Así que España y Europa se parecen en la confusa y desestabilizadora estructura político-territorial; también en que, si bien sus detractores denuncian defectos y decadencia, siguen siendo mecas donde aspiran a vivir millones de personas de todo el planeta, desde africanos y asiáticos pobres hasta prósperos tecnonómadas de Estados Unidos. En cambio, pocos quieren emigrar a China, Irán o Rusia.

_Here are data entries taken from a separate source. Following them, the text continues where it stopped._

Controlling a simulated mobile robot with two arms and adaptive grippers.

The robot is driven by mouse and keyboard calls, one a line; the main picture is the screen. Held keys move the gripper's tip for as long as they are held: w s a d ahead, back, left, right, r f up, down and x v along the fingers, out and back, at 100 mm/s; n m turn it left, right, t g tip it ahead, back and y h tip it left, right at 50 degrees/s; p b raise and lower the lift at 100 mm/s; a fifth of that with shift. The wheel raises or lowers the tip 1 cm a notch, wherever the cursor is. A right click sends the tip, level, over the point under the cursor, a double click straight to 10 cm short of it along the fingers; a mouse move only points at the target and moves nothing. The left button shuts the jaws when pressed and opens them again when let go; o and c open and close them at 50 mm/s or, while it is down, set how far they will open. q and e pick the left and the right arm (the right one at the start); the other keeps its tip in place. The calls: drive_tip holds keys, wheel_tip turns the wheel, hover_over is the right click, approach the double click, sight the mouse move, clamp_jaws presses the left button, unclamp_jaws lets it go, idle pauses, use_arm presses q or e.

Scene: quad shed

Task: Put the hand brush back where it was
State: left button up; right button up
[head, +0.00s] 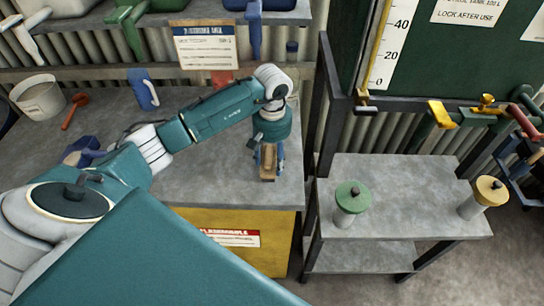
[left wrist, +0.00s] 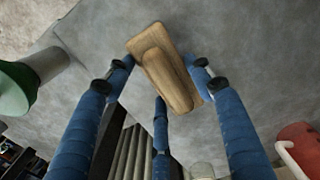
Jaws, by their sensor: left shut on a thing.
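The hand brush (head: 267,166) has a light wooden body, and its back shows as a wooden block (left wrist: 165,68) in the left wrist view. My left gripper (head: 268,155) points down over the front right part of the grey workbench (head: 215,165). Its blue fingers (left wrist: 160,90) are shut on the brush. I cannot see bristles, and I cannot tell whether the brush touches the bench top. My right gripper is not in view.
Across a gap, a grey side stand (head: 410,185) holds a green-lidded pot (head: 350,203) and a yellow-lidded pot (head: 484,197), with bare space between.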

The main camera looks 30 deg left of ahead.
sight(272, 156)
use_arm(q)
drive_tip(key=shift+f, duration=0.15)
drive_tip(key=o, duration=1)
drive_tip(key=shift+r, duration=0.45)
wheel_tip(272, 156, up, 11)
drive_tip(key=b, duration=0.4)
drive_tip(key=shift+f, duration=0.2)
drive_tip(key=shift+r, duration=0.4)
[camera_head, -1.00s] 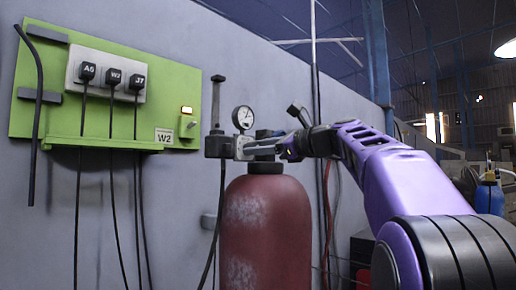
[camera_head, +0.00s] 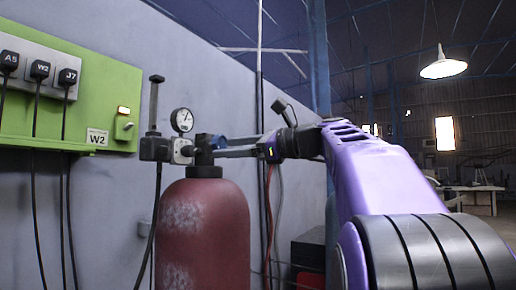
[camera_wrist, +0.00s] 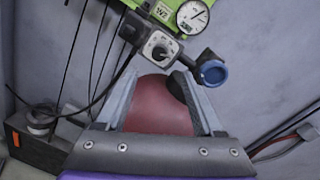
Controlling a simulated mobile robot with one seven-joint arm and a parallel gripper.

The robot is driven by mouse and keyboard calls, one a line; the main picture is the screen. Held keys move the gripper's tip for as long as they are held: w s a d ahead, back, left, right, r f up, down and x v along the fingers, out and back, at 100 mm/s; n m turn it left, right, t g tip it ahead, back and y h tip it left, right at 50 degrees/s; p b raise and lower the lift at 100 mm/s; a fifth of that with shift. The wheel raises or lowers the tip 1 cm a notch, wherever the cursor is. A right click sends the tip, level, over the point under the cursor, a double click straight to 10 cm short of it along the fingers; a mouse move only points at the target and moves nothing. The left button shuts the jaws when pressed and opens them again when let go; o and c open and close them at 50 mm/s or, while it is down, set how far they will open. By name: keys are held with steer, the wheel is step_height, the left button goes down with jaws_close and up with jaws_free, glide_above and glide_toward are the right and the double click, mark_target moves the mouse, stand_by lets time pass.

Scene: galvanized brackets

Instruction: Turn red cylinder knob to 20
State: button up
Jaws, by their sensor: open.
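The red cylinder (camera_head: 203,235) stands upright by the wall, and its top shows between my fingers in the wrist view (camera_wrist: 158,108). A regulator block at its valve carries a small round dial knob (camera_wrist: 157,47) with a pointer and scale marks. The knob also shows in the head view (camera_head: 182,151), where its setting is too small to read. My gripper (camera_wrist: 159,74) is open and empty, its two fingers spread below the knob in the wrist picture and apart from it. In the head view my gripper (camera_head: 222,148) is right of the knob, overlapping the cylinder's valve.
A pressure gauge (camera_head: 182,120) sits above the knob. A blue ring-shaped handle (camera_wrist: 213,73) is close to my right finger in the wrist view. A green panel (camera_head: 105,95) with plugs and hanging cables is on the wall. A black hose (camera_head: 152,225) hangs left of the cylinder.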

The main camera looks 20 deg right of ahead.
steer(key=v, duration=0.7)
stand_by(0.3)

Y todo el mundo sabe por qué.

Quizás España sea hoy el más europeo de los países de la Unión, tanto por el vertiginoso aumento de la inmigración como por el penoso fallo de las instituciones a causa de una ineptocracia burocrática incapaz de resolver problemas acuciantes, sea la regulación de la inmigración, el precio de la vivienda, el crecimiento económico y obtener de nuevo un papel productivo en la carrera tecnológica. Hay además exceso de infantilismo y miedo al cambio. Quizás no sea tanto esperar a que otros resuelvan nuestros problemas sino de decidir qué queremos ser de mayores, como españoles y europeos, y cambiar para conseguirlo.